> [Task prompt]
Output every line below exactly.

> [Source material]
-*-*-

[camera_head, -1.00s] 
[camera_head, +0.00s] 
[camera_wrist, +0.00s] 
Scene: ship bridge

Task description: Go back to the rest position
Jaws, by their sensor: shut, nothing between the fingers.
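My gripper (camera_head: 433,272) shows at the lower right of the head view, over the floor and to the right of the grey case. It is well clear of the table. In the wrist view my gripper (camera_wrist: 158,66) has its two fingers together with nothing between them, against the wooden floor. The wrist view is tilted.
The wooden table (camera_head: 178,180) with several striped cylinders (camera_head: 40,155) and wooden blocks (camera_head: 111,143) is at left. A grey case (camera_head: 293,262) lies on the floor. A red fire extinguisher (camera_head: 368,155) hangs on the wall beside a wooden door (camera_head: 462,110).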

-*-*-

> [Problem solution]
[camera_head, -1.00s] 
[camera_head, +0.00s] 
[camera_wrist, +0.00s] 
Scene: ship bridge

Task description: Go back to the rest position
Jaws, by their sensor: shut, nothing between the fingers.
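My gripper (camera_head: 433,272) shows at the lower right of the head view, over the floor and to the right of the grey case. It is well clear of the table. In the wrist view my gripper (camera_wrist: 158,66) has its two fingers together with nothing between them, against the wooden floor. The wrist view is tilted.
The wooden table (camera_head: 178,180) with several striped cylinders (camera_head: 40,155) and wooden blocks (camera_head: 111,143) is at left. A grey case (camera_head: 293,262) lies on the floor. A red fire extinguisher (camera_head: 368,155) hangs on the wall beside a wooden door (camera_head: 462,110).

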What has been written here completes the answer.